A payment system can only function successfully when it operates within a secure legal environment. It can only function properly if there are clearly defined rights and obligations governing the actions of the various parties which are involved. A buyer giving payment authorisation details must be secure in the knowledge that this information will not be misused, that it will be acted upon promptly and that there will be adequate compensation if operational mistakes are made. Similarly, a seller has to be secure that there will be sufficient penalties attached to any fraudulent issuance of payment authorisation (e.g. writing a cheque which will not be accepted by the buyer's bank). Ideally, a seller prefers to be protected against the risk that goods or services released to the buyer will not ultimately be paid for. This is why credit cards offer a very effective payment mechanism for Internet commerce.
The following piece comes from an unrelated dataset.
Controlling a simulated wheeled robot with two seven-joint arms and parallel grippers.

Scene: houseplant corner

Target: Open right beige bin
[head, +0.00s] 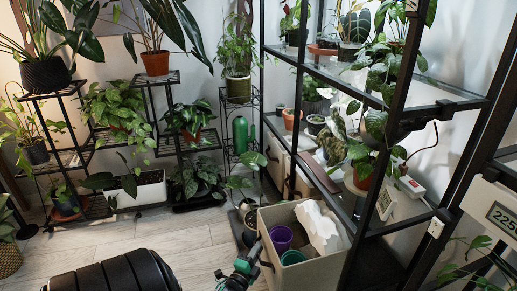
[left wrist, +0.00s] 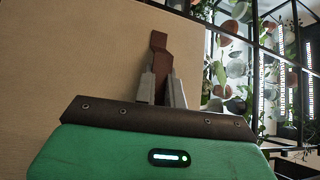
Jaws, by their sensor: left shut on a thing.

The structure of a particular legal system and the broader system of governance of which it forms a part, will have important implications for how a payment system will operate on a day to day basis. A payment system that has a strong statutory basis will depend on rules and regulations previously defined in detail having the force of national law. The Central Bank will often have the power to change or amend regulations with full statutory backing. Such a system is likely to offer the necessary transparency in its normal operation but may encounter problems of definition and liability when there are unforeseen problems or if new developments take place. Alternatively, the legal framework can be contractually based. Instead of depending on statute, the rules and regulations governing the operation of the payment system is based on a series of contracts. These may be explicit and in written form, or the contracts may be implicit, based on legal precedent. In the UK, the legal framework for payment systems is principally contract based although in key areas, legal statutes have been enacted. As new methods of electronic payment using the Internet are developed, the legal framework needs to be amended and adapted to fit the new circumstances. Both a statute based or contract based legal framework have certain advantages and disadvantages in this respect. A contract based systems can be more adaptable in its detailed application. However, a statute based system will be more effective at introducing step changes in the payment system, for example when introducing the new Euro currency.
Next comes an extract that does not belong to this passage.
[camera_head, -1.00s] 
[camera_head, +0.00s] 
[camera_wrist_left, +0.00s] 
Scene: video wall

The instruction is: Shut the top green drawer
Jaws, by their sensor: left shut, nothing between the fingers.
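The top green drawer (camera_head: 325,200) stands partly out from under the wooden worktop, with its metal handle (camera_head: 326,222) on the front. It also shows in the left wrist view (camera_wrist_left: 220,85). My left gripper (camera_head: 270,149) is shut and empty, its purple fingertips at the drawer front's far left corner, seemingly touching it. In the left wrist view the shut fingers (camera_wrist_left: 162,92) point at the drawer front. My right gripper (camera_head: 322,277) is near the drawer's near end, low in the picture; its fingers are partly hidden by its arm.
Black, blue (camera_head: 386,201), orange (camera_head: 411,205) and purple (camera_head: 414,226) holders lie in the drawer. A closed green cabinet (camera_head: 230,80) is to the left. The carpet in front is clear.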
In each of the major developed economies there is a need to settle very large payment amounts resulting from financial transactions. All of the major industrial countries have developed separate, same-day electronic payment systems for handling these large payments. They consist principally of foreign exchange transactions, debt service on large loans (i.e. payments of principal and interest) and the sale and purchase of bonds or company shares. The need to make the corresponding payments results in a diametrically opposed relationship between payment volume and the number of payments. Electronic same day payments will typically account for over 90 % of payment monetary value but will represent only a small fraction of the total payment transactions carried out on any particular day. This is particularly true for the UK where the payment system has to accommodate the large value payments generated by financial institutions operating in the City of London, arguably the largest and most important international financial centre in the world.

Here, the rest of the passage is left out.